Mercedes-AMG GT Black Series : il n’est jamais trop tard pour mieux faire
« Comme son nom l’indique, nous sommes bel et bien en présence d’un Grand Tourer de haute futaie, comme en témoigne dès l’abord un style engagé et provocant, flirtant sans doute avec la caricature à certains égards avec cet habitacle violemment rejeté vers l’arrière ou les roues démesurées que la mode exige. »
Sus à la 911 ! Ce cri de guerre, bon nombre de firmes l’ont inscrit à leur agenda un jour ou l’autre, bien décidés à égratigner l’icône de Zuffenhausen qui, bon an mal an dans un monde phagocyté par la grisaille vulgaire des SUV, parvient encore à s’écouler à une trentaine de milliers d’unités. Toutefois, il faut en convenir, tous ceux qui ont tenté l’aventure, ponctuellement ou de façon plus durable, s’y sont cassé les dents : il faut plus que de bonnes intentions et des budgets confortables pour parvenir à égaler le savoir-faire et l’expertise de Porsche en la matière. De ces initiatives, il subsiste cependant des machines souvent captivantes à examiner et ce fut le cas de la Mercedes-AMG GT, morte il y a peu et privée de descendance directe, ce qui en dit long quant aux priorités à venir de son constructeur. Nous songeons en particulier à la plus exubérante de ses nombreuses variantes routières, c’est-à-dire la Black Series !

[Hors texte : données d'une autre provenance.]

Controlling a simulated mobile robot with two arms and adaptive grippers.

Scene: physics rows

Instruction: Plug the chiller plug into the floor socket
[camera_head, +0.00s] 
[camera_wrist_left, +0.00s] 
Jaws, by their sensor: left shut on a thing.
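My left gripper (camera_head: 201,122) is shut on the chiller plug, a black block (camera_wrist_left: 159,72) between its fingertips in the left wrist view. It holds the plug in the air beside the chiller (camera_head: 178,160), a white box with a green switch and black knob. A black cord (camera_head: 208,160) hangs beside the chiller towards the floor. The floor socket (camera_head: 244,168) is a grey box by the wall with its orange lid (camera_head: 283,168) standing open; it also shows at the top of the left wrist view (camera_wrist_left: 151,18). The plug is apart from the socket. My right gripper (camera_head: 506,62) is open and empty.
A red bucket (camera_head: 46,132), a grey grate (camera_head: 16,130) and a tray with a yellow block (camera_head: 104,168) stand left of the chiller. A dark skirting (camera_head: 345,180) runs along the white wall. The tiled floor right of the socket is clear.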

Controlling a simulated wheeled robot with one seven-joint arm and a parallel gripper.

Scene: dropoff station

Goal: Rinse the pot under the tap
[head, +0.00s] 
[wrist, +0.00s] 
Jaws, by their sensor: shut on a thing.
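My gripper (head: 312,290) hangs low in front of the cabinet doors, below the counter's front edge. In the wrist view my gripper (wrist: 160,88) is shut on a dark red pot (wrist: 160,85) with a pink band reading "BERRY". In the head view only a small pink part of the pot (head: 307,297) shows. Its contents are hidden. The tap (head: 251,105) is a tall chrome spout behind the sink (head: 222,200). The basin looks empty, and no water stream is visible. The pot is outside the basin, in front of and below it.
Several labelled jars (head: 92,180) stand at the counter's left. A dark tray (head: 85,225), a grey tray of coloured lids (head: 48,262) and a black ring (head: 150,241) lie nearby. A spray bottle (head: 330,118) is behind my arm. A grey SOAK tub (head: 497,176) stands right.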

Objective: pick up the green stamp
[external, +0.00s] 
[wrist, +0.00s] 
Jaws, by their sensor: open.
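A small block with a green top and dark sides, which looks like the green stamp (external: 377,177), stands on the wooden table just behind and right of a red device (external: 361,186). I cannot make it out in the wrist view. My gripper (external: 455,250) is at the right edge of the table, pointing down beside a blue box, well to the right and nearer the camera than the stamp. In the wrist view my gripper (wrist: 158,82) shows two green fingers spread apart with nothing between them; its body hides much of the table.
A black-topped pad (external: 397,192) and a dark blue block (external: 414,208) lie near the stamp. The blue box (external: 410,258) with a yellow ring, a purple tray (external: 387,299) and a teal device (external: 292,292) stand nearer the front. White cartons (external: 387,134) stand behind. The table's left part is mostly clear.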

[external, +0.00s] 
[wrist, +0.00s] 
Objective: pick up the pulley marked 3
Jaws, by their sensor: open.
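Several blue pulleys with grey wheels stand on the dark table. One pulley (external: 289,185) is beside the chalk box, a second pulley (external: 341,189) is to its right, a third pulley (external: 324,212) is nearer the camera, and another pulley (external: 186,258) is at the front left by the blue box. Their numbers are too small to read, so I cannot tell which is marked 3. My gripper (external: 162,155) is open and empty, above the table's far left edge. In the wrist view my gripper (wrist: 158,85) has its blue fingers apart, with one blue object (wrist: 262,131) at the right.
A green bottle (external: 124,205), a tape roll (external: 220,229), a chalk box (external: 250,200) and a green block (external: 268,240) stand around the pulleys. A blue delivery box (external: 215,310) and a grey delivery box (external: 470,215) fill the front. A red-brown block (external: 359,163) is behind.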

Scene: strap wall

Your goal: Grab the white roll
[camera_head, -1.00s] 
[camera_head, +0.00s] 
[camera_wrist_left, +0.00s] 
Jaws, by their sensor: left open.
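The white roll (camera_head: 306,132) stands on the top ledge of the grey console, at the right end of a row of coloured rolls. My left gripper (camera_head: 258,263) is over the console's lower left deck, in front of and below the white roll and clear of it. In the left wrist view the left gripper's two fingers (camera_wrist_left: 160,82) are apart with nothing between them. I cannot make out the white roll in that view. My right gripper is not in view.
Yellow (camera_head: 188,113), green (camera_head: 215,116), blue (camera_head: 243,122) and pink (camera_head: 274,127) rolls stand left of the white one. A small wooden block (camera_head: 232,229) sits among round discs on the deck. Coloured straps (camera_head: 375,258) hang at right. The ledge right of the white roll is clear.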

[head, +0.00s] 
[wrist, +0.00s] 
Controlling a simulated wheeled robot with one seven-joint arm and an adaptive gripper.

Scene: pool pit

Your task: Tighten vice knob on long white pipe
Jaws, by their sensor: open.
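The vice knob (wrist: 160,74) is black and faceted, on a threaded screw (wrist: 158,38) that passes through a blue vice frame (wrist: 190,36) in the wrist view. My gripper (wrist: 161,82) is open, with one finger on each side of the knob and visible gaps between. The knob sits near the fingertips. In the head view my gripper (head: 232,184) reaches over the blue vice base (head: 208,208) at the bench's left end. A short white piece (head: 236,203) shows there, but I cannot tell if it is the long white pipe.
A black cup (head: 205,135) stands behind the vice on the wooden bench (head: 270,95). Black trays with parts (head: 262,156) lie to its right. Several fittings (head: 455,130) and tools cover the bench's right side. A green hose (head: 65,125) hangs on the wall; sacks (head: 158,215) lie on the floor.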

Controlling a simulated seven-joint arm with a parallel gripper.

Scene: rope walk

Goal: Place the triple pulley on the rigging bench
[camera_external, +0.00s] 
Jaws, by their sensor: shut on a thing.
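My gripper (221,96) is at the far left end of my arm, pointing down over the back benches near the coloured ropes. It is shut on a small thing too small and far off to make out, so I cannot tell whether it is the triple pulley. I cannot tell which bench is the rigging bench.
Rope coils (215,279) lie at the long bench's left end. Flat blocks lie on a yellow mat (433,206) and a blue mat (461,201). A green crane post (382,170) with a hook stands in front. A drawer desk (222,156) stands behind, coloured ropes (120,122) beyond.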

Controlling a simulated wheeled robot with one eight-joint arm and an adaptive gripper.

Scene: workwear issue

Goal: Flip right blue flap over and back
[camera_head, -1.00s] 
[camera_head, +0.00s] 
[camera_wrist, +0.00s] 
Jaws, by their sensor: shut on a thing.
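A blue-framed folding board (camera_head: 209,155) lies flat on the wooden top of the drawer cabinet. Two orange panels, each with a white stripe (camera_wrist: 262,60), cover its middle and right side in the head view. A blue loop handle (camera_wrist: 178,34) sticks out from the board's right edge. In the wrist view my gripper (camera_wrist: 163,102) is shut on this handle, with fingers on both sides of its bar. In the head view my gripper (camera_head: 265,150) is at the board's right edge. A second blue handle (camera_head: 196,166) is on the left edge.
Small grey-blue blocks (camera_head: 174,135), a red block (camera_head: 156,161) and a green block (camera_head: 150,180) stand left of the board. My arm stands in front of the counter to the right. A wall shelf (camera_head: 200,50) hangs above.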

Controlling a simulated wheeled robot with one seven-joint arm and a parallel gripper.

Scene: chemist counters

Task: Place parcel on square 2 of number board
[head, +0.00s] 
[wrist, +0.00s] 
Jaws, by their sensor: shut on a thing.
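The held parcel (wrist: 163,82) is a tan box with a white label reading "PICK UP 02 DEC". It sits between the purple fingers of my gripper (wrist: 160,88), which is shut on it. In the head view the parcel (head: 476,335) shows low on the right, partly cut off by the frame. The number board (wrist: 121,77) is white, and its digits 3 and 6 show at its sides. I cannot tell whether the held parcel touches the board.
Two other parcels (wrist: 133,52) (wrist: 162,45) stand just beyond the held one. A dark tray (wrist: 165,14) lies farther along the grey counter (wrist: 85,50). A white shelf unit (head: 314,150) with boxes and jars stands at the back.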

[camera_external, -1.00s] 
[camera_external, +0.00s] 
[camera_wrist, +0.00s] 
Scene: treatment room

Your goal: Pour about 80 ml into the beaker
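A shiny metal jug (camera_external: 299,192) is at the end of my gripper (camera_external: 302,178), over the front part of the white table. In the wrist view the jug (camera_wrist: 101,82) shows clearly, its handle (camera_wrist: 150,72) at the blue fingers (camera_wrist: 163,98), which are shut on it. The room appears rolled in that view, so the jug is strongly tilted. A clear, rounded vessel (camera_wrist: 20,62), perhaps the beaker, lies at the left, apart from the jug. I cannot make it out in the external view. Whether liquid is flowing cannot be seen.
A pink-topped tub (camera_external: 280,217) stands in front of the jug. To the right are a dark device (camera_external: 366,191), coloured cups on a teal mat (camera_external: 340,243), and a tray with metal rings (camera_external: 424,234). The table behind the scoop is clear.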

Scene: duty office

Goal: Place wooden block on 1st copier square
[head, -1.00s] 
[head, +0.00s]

Une Mercedes ? Non, une AMG !
Chacun connaît la longue et fructueuse histoire d’AMG, fondée en 1967 par Hans-Werner Aufrecht et Erhard Melcher et, depuis ses débuts, intimement liée à la Daimler-Benz, d’abord techniquement avant d’en devenir la filiale en 1999. AMG a débuté son existence en tant que préparateur, proposant de longue années durant aux possesseurs de Mercedes des versions mieux motorisées (et aux châssis optimisés) des différents modèles commercialisés par la firme de Stuttgart. Toutefois, l’entreprise a franchi un cap décisif en devenant un constructeur à part entière lorsque fut dévoilée la SLS de 2010, première automobile non pas basée sur un modèle Mercedes préexistant mais, au contraire, intégralement conçue et développée par AMG. Ayant pris la succession d’une SLR McLaren élaborée à grands frais mais diversement appréciée, la SLS AMG avait pour mission de consolider la légitimité et de pérenniser la position alors précaire de Mercedes dans la catégorie des supercars — mais le contrat ne fut que partiellement rempli, l’auto s’avérant moins aboutie qu’attendu et, pour tout dire, sensiblement moins convaincante que les références allemandes ou italiennes du segment, en dépit d’un V8 atmosphérique de légende, lui aussi imaginé par AMG et que nous avons déjà évoqué ici même. Après deux tentatives aux résultats mitigés, il fallut se rendre à l’évidence : la convocation récurrente (et quelque peu lassante) des mânes de la 300 SL Gullwing n’était plus suffisante pour parvenir à concurrencer valablement Ferrari, Lamborghini ou… Il est donc permis de considérer que la SLS n’eut pas de remplaçante, mais un successeur au positionnement quelque peu divergent…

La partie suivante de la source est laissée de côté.